> Extracted material
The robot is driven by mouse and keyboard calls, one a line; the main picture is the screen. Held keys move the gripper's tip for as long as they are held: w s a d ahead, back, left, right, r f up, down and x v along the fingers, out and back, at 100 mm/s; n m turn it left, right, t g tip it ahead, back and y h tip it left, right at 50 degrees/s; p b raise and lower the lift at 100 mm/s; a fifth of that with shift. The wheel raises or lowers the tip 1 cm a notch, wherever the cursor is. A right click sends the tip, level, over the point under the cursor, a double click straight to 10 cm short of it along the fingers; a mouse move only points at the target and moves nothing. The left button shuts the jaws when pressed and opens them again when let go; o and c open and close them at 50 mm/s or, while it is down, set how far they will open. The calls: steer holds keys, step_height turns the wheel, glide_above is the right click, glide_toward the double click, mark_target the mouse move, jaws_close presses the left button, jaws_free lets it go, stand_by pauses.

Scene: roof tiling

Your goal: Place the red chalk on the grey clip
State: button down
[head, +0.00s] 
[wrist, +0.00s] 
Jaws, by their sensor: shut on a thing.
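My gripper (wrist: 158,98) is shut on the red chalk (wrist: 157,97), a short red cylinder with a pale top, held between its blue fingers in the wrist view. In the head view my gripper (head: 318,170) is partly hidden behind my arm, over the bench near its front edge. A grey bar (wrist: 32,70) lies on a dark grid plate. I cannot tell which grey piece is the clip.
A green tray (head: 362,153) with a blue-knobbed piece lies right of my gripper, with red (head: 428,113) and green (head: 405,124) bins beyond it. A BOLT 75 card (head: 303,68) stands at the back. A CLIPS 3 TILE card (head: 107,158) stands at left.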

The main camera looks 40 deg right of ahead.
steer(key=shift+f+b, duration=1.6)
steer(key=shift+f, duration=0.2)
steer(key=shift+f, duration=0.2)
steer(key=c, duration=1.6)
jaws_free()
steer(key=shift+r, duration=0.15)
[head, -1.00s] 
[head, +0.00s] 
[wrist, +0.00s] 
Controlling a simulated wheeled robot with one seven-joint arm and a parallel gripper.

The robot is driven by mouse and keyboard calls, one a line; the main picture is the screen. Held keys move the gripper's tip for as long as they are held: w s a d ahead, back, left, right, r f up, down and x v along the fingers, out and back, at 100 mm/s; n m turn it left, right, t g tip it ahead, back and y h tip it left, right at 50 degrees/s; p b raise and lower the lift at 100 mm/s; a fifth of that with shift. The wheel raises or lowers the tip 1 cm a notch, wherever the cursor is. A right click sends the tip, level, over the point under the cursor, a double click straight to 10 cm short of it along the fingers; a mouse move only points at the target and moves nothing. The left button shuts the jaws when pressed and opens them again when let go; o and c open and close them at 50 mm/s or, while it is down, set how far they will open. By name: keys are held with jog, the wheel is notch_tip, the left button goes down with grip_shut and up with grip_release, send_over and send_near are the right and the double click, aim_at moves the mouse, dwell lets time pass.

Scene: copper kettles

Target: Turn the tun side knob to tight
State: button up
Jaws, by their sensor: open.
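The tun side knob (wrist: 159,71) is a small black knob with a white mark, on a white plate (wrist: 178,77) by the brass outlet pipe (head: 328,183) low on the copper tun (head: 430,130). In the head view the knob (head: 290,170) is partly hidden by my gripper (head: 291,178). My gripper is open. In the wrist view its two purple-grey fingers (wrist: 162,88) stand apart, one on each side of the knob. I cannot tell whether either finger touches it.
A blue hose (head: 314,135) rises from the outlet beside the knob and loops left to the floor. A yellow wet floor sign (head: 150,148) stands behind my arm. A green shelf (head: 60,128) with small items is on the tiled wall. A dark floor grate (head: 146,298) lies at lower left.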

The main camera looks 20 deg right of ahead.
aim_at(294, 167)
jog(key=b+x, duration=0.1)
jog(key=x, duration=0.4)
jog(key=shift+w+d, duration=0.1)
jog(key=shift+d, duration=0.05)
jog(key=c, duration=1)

> Direction
Exactly as shown, repeat every record.

> Written answer
The robot is driven by mouse and keyboard calls, one a line; the main picture is the screen. Held keys move the gripper's tip for as long as they are held: w s a d ahead, back, left, right, r f up, down and x v along the fingers, out and back, at 100 mm/s; n m turn it left, right, t g tip it ahead, back and y h tip it left, right at 50 degrees/s; p b raise and lower the lift at 100 mm/s; a fifth of that with shift. The wheel raises or lowers the tip 1 cm a notch, wherever the cursor is. A right click sends the tip, level, over the point under the cursor, a double click straight to 10 cm short of it along the fingers; a mouse move only points at the target and moves nothing. The left button shuts the jaws when pressed and opens them again when let go; o and c open and close them at 50 mm/s or, while it is down, set how far they will open. The calls: steer holds keys, step_height turns the wheel, glide_above is the right click, glide_toward the double click, mark_target the mouse move, jaws_close presses the left button, jaws_free lets it go, stand_by pauses.

Scene: roof tiling

Your goal: Place the red chalk on the grey clip
State: button down
[head, +0.00s] 
[wrist, +0.00s] 
Jaws, by their sensor: shut on a thing.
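My gripper (wrist: 158,98) is shut on the red chalk (wrist: 157,97), a short red cylinder with a pale top, held between its blue fingers in the wrist view. In the head view my gripper (head: 318,170) is partly hidden behind my arm, over the bench near its front edge. A grey bar (wrist: 32,70) lies on a dark grid plate. I cannot tell which grey piece is the clip.
A green tray (head: 362,153) with a blue-knobbed piece lies right of my gripper, with red (head: 428,113) and green (head: 405,124) bins beyond it. A BOLT 75 card (head: 303,68) stands at the back. A CLIPS 3 TILE card (head: 107,158) stands at left.

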The main camera looks 40 deg right of ahead.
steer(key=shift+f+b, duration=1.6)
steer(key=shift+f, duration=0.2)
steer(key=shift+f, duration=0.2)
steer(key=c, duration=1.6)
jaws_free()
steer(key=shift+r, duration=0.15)
[head, -1.00s] 
[head, +0.00s] 
[wrist, +0.00s] 
Controlling a simulated wheeled robot with one seven-joint arm and a parallel gripper.

The robot is driven by mouse and keyboard calls, one a line; the main picture is the screen. Held keys move the gripper's tip for as long as they are held: w s a d ahead, back, left, right, r f up, down and x v along the fingers, out and back, at 100 mm/s; n m turn it left, right, t g tip it ahead, back and y h tip it left, right at 50 degrees/s; p b raise and lower the lift at 100 mm/s; a fifth of that with shift. The wheel raises or lowers the tip 1 cm a notch, wherever the cursor is. A right click sends the tip, level, over the point under the cursor, a double click straight to 10 cm short of it along the fingers; a mouse move only points at the target and moves nothing. The left button shuts the jaws when pressed and opens them again when let go; o and c open and close them at 50 mm/s or, while it is down, set how far they will open. By name: keys are held with jog, the wheel is notch_tip, the left button goes down with grip_shut and up with grip_release, send_over and send_near are the right and the double click, aim_at moves the mouse, dwell lets time pass.

Scene: copper kettles

Target: Turn the tun side knob to tight
State: button up
Jaws, by their sensor: open.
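The tun side knob (wrist: 159,71) is a small black knob with a white mark, on a white plate (wrist: 178,77) by the brass outlet pipe (head: 328,183) low on the copper tun (head: 430,130). In the head view the knob (head: 290,170) is partly hidden by my gripper (head: 291,178). My gripper is open. In the wrist view its two purple-grey fingers (wrist: 162,88) stand apart, one on each side of the knob. I cannot tell whether either finger touches it.
A blue hose (head: 314,135) rises from the outlet beside the knob and loops left to the floor. A yellow wet floor sign (head: 150,148) stands behind my arm. A green shelf (head: 60,128) with small items is on the tiled wall. A dark floor grate (head: 146,298) lies at lower left.

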The main camera looks 20 deg right of ahead.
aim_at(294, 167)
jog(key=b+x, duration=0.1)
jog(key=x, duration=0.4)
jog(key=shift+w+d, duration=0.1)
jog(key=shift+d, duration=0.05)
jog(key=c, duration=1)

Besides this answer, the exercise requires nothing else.